- **INSTRUCTION**:
The material below contains a line with "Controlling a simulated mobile" and a line with "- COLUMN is". Copy exactly those two lines and all lines between them.

- **GIVEN INFORMATION**:
....

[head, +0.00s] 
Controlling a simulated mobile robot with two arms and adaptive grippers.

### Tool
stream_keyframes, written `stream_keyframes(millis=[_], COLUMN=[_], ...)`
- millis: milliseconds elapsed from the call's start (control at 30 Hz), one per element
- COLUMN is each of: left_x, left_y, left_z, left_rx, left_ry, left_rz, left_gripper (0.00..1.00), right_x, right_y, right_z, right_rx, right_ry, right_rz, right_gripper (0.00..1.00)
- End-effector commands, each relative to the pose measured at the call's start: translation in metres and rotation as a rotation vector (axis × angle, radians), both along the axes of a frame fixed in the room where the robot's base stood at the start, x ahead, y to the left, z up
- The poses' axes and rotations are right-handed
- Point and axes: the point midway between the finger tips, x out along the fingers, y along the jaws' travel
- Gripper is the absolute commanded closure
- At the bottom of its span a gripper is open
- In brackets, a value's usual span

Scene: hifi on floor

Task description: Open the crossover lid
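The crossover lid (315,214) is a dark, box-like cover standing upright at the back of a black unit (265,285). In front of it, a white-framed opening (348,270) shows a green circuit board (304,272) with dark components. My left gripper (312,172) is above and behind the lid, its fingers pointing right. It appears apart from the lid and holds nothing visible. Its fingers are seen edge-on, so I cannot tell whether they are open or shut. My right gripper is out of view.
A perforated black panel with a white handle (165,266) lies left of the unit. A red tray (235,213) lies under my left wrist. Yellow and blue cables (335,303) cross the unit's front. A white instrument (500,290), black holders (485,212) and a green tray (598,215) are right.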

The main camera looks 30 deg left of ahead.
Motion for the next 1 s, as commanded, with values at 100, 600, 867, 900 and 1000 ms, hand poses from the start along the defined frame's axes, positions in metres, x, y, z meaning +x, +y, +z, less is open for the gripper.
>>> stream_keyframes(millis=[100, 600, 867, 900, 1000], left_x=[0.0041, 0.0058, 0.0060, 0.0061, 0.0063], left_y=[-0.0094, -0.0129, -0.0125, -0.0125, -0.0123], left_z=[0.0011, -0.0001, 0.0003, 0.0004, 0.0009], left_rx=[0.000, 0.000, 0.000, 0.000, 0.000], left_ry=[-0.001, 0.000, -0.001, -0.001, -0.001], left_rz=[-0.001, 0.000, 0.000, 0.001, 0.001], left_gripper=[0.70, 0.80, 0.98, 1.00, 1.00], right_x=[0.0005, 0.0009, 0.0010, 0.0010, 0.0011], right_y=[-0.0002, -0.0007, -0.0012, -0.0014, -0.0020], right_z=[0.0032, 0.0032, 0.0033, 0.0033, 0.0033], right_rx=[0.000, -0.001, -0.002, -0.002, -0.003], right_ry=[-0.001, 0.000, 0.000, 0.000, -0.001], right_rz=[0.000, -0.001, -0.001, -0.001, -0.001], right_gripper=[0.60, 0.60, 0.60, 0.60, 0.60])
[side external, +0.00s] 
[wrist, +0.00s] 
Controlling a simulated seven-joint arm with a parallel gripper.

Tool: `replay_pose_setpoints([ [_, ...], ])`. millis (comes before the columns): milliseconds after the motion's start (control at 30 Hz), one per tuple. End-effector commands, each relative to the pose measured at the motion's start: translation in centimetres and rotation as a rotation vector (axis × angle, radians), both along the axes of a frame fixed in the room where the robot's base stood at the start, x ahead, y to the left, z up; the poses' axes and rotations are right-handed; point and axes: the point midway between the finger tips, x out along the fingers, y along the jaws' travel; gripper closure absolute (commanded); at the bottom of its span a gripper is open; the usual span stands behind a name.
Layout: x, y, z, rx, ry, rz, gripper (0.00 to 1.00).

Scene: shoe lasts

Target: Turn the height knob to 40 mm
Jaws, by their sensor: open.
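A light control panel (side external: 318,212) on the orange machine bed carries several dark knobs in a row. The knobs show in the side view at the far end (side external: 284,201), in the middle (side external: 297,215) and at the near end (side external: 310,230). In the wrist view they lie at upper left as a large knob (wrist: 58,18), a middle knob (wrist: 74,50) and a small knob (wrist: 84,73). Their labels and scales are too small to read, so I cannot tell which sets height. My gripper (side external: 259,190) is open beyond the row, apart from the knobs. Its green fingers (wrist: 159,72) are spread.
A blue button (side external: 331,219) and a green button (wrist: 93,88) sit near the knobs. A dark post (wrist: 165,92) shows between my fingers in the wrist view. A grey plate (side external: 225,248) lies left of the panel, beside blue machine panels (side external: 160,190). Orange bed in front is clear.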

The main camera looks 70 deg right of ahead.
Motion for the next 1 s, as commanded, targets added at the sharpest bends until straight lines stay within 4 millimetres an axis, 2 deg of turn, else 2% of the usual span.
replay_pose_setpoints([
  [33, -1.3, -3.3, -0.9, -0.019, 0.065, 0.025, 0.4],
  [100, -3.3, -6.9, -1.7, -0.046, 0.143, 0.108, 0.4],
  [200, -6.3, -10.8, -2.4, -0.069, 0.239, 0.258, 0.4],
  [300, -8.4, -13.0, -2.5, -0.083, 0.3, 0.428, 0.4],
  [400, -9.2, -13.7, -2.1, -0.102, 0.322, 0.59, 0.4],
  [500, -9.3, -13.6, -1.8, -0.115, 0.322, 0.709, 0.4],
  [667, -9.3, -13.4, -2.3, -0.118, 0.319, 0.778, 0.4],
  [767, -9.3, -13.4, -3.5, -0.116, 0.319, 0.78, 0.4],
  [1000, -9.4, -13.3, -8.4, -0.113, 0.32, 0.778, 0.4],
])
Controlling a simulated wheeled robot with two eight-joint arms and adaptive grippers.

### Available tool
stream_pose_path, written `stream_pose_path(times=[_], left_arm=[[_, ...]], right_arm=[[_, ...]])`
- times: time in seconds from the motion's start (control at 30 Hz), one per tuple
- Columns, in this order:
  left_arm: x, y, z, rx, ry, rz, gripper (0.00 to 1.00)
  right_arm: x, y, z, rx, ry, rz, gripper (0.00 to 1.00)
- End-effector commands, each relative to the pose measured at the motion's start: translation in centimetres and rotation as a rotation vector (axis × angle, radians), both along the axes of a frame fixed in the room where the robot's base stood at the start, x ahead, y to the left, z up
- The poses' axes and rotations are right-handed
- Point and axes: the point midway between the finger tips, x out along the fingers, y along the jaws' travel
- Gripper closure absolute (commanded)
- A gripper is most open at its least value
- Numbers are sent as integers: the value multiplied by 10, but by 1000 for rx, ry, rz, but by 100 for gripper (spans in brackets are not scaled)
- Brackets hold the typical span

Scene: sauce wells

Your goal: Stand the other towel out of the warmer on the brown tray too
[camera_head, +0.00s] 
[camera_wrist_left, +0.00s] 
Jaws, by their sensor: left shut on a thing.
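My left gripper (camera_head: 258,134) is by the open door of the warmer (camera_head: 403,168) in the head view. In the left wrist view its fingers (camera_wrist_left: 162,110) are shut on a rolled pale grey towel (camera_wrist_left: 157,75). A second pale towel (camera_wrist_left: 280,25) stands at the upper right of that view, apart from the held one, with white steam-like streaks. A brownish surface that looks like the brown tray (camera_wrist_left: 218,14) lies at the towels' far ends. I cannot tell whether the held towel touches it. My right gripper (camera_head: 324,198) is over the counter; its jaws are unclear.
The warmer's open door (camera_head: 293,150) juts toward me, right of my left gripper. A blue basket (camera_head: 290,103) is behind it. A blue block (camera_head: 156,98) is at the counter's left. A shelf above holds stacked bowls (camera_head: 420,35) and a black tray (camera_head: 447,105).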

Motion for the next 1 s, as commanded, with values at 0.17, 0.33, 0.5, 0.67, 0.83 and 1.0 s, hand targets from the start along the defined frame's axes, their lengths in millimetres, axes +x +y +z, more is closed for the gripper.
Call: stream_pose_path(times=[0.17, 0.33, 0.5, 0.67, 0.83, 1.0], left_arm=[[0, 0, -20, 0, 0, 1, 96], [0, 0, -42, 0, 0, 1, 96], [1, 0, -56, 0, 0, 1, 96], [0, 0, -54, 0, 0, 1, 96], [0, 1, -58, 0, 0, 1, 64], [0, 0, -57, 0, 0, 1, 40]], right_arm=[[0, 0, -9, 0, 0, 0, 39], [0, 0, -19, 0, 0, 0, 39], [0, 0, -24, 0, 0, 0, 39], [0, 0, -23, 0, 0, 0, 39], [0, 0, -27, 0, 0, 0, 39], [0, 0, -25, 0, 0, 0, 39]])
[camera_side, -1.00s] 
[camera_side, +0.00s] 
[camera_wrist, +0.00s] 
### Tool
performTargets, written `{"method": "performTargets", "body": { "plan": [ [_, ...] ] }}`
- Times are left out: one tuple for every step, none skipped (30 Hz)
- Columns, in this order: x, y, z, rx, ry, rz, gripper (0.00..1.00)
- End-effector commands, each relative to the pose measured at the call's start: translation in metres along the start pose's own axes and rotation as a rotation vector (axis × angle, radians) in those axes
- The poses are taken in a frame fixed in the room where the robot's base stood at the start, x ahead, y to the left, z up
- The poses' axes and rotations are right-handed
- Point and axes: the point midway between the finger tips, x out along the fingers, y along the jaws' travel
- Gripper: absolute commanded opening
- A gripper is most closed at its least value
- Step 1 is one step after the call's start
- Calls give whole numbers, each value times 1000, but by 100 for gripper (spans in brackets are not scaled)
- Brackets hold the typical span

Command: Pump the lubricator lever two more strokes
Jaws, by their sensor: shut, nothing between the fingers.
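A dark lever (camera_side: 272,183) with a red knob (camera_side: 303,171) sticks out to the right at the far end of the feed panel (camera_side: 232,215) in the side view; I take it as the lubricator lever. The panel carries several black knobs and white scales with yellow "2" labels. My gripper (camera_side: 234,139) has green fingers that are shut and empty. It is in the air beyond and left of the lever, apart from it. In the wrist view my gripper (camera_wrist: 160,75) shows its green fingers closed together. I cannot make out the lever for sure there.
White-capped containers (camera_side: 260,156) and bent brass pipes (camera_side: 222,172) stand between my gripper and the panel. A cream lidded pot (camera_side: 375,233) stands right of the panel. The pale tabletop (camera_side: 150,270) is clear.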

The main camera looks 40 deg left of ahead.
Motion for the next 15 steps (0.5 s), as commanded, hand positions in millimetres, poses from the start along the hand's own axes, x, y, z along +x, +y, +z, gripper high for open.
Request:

....

- **WORKED SOLUTION**:
Controlling a simulated mobile robot with two arms and adaptive grippers.

### Tool
stream_keyframes, written `stream_keyframes(millis=[_], COLUMN=[_], ...)`
- millis: milliseconds elapsed from the call's start (control at 30 Hz), one per element
- COLUMN is each of: left_x, left_y, left_z, left_rx, left_ry, left_rz, left_gripper (0.00..1.00), right_x, right_y, right_z, right_rx, right_ry, right_rz, right_gripper (0.00..1.00)

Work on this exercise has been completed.